On ne saurait contester que l'exécution par voie de contrainte par corps ne soit un élément de crédit, et en réduisant trop ce moyen (page 58) d'exécution, l'on court, au profit de quelques individus qui sont dans le cas d'être emprisonnés et qui, le plus souvent, sont peu dignes d'intérêt ; l'on court le grand danger d'enlever le crédit à des gens qui en usent avec loyauté, avec intelligence, et qui y trouvent leurs plus précieuses ressources.

Voilà le danger qui m'a frappé dans la rédaction admise par la section centrale. Aussi, dès le début, j'ai déclaré que je me réservais de proposer des modifications à cet article.

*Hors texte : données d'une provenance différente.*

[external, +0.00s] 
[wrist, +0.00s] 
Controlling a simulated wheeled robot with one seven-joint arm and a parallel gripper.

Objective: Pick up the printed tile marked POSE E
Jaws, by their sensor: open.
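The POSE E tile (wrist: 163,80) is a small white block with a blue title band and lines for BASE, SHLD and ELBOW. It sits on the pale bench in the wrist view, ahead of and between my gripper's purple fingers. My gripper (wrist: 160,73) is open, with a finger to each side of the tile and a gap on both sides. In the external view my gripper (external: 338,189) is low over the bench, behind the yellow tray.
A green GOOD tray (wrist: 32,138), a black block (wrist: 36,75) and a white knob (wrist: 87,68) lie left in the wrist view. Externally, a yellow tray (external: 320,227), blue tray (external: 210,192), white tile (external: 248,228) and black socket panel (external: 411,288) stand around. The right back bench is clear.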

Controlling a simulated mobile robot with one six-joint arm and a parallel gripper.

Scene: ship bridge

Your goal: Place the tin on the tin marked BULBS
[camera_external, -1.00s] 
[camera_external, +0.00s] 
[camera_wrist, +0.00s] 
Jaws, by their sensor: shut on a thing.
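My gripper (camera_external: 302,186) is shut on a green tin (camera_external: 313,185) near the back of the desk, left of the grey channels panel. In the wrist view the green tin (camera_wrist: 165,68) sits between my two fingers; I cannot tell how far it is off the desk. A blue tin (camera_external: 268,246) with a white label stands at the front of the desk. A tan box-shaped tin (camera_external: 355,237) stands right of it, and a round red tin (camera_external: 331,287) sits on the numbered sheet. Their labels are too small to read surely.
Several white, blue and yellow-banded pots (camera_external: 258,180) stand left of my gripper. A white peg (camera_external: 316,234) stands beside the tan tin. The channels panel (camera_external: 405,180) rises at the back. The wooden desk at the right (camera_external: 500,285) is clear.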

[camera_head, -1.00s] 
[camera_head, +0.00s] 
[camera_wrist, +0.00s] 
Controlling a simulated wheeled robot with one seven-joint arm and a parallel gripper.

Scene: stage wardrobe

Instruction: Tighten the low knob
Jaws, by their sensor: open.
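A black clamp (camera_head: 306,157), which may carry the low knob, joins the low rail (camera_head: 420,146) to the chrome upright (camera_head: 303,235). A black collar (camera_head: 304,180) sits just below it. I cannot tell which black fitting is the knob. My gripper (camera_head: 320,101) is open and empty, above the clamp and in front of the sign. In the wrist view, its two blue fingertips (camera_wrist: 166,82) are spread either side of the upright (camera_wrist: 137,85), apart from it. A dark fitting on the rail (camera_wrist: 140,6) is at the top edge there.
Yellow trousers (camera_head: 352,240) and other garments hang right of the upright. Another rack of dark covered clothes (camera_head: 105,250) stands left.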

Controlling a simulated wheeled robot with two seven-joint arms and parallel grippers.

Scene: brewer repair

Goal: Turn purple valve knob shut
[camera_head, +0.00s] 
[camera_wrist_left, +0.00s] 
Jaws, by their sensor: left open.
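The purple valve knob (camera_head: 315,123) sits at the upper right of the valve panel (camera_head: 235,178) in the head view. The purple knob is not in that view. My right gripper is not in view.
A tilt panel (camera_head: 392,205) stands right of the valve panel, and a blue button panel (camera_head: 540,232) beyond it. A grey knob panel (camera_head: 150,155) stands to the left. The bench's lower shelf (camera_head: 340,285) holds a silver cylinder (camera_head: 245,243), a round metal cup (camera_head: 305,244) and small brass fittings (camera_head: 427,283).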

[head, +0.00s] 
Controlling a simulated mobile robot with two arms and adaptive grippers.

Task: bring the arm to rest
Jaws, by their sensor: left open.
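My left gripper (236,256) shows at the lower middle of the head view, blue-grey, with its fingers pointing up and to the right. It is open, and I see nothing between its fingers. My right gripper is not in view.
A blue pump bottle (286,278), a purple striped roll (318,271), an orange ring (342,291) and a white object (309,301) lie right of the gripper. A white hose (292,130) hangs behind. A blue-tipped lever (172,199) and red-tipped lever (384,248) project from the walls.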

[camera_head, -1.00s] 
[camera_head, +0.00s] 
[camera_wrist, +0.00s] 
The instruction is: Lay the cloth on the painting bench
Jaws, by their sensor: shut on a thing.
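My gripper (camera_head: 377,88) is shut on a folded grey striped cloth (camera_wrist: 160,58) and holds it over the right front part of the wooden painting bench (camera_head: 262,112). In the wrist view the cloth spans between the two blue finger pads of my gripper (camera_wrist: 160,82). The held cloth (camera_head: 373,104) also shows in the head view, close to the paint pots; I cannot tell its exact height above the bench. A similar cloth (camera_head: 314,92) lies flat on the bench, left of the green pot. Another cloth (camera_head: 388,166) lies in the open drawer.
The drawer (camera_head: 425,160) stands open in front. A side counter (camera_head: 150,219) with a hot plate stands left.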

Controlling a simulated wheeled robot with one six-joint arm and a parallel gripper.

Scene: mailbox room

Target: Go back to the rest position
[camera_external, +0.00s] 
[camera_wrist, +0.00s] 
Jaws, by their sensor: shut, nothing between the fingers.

L'honorable M. Lebeau a proposé un amendement qui, dans ses termes, est beaucoup moins favorable aux débiteurs que l'article 27 proposé par la section centrale et qui, dans son esprit, l'est beaucoup moins encore. Il a compris que la disposition de la section centrale présente un danger pour les commerçants veufs, en ce qu'il nuira à leur crédit, car en ajoutant à ces mots : « ayant des enfants mineurs aux besoins desquels ils pourvoient », ceux-ci : « par leur travail », il exclut virtuellement les condamnations en matière commerciale : la disposition n'est, en quelque sorte, plus appliquée qu'aux condamnés pour dommages-intérêts en matière criminelle, correctionnelle ou de simple police, ce qui a beaucoup moins d'inconvénients.

Quelle est la raison qui a fait introduire dans la loi française la disposition dont la section centrale a repris la rédaction et dont elle vous propose l'adoption ? On a voulu laisser au débiteur un temps moral pour se libérer ou prendre quelques mesures en faveur de ses enfants, ou faire un suprême effort pour échapper à la contrainte par corps.

Remarquez que cette disposition qui a été adoptée au lendemain d'une révolution, au lendemain du jour où l'on avait aboli la contrainte par corps, ne va pas aussi loin qu'on le demande aujourd'hui.

Je ne pourrais donc pas me rallier à la rédaction de l'article 27 proposée par la section centrale. On pourrait, sans difficulté, adopter la proposition de M. Lebeau, sauf à y revenir au second vote. Si on préfère laisser la disposition en suspens, je n'y vois pas grand inconvénient.

M. Muller. - Je désire répondre quelques mots à M. le ministre de la justice. Je comprendrais que l'on pût appréhender de porter atteinte aux crédits des veufs si la contrainte devait nécessairement ne pas être prononcée ; mais d'après la nouvelle rédaction, si je l'ai bien comprise, c'est une latitude donnée au juge.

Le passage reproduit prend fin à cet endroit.